If you asked these idiot children whether they consider Trump’s policies comparable to Mussolini’s corporatization of the Italian economy, they will say yes, because they assume “corporatization” means the lowering of Exxon’s tax rate and their knowledge of Mussolini rarely extends beyond his poor taste in hats. I am not inclined to wax nostalgic for earlier generations. Tom Hayden thought some things through, but if one performed a man-on-the-street interview at a New Left rally in 1968, I suspect many participants would fail to articulate an idea more complex than “LBJ kills babies.” Yet our present interlocutors espause ignorance as a virtue to a new and dispiriting extent, such that provocateurs like Milo Yiannopoulos are to be run off campus, and a scholar like Charles Murray, arriving to give a presentation that cannot be reasonably described as anything but moderate, is shouted down as if he were reciting the Protocols of the Elders of Zion.
This is not a fight against authoritarianism. This is a cultural revolution. Or it would be, if the bandana’d clowns represented more than a squeaky wheel whose noise overbears the plurality of students who are willing to engage with ideas (and the majority of them who are more concerned with whether Kroger will card them next time they try and buy a case of beer).

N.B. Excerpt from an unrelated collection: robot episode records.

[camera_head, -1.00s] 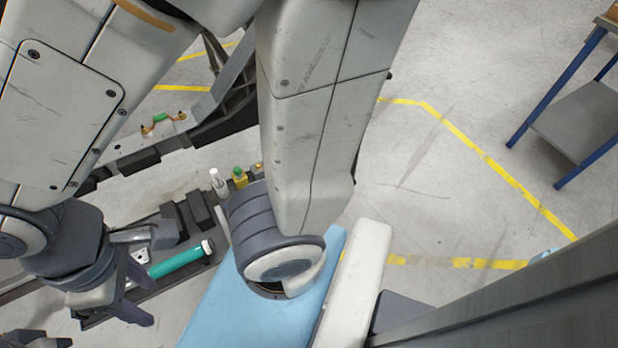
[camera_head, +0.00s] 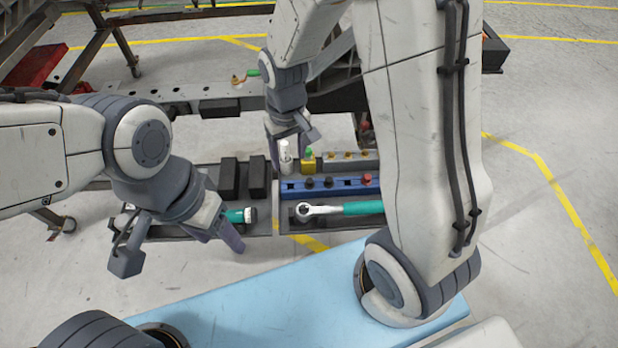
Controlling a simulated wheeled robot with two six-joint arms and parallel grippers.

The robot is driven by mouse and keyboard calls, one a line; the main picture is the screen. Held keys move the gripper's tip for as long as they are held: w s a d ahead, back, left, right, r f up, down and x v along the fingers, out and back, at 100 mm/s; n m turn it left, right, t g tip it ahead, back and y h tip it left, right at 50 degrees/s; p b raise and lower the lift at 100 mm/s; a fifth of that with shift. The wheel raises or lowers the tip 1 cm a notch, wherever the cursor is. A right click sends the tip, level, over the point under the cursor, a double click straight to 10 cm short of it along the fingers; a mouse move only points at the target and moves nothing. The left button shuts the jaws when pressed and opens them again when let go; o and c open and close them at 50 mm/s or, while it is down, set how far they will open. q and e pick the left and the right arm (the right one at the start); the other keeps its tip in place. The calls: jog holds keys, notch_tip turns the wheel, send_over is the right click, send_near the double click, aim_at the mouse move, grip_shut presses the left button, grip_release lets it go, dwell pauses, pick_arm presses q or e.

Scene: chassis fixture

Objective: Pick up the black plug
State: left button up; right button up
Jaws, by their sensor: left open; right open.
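Several small dark knobs sit in a row on a blue rack (camera_head: 345,190) in the tray. One dark knob (camera_head: 328,182) is near the rack's middle; I cannot tell which is the black plug. My right gripper (camera_head: 291,150) is open, pointing down, above and behind the left part of the rack, close to a white cylinder (camera_head: 287,160) that shows between its fingers. I cannot tell whether it touches it. My left gripper (camera_head: 180,256) is open and empty, over the front left of the tray, covering part of a teal-handled tool (camera_head: 237,215).
A ratchet with a teal handle (camera_head: 360,208) lies in front of the rack. A yellow piece with a green top (camera_head: 308,163) stands beside the white cylinder. Two black blocks (camera_head: 230,178) stand left. A grey frame (camera_head: 185,97) rises behind. A light blue surface (camera_head: 270,300) is in front.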

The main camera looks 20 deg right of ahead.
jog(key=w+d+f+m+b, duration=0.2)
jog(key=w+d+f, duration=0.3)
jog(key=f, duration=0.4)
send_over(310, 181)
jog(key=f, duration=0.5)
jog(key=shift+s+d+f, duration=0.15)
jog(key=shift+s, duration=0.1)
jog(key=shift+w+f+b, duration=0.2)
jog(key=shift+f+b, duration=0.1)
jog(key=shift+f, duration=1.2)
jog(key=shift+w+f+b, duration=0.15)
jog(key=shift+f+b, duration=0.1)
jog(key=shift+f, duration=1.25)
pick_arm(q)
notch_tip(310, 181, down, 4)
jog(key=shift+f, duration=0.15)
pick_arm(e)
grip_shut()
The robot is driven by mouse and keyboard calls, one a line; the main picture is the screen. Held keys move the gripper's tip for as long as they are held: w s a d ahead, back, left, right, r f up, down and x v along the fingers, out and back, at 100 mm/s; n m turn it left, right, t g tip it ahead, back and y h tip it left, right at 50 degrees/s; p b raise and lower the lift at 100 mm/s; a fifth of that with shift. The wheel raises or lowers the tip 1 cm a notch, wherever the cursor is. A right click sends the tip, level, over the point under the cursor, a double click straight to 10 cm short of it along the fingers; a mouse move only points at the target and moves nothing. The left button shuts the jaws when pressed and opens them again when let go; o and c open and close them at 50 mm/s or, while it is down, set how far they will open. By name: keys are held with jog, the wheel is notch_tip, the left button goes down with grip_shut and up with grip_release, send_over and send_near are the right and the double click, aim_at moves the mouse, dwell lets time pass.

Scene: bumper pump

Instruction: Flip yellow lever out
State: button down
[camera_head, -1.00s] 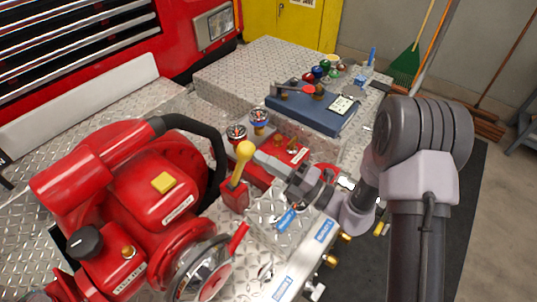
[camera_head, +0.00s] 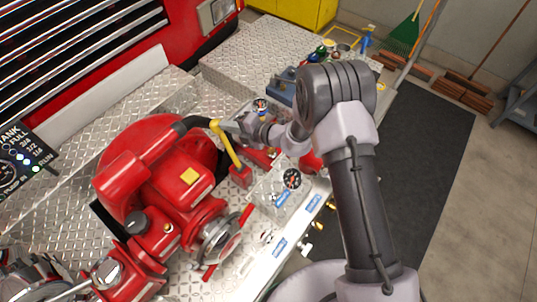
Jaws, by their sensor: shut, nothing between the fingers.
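The yellow lever (camera_head: 228,145) stands on a small red base (camera_head: 240,175) beside the red pump. It is tilted, with its rounded knob toward the upper left of the picture. My gripper (camera_head: 229,127) is shut and empty, just right of the lever's upper part. Its tips are at or very near the lever; I cannot tell whether they touch it. My wrist and arm reach in from the right and hide part of the deck behind them.
A dark mat (camera_head: 425,150) covers the floor at right.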

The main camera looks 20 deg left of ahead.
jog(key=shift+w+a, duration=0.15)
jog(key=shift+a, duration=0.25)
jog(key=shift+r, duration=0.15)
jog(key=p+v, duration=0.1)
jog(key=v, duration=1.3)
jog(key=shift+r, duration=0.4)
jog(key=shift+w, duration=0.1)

One therefore can at least take solace in the fact that moron-dom is a permanent but not predominant feature of the species, and that the nincompoops hold power only in the penumbras of the sociology departments. These hermetically sealed ideas don’t last terribly long when exposed to the oxygen of the real world.
Mussolini’s thugs were known as the Blackshirts. Survey the footage of recent clashes, and take note of which side is dressed in monochrome.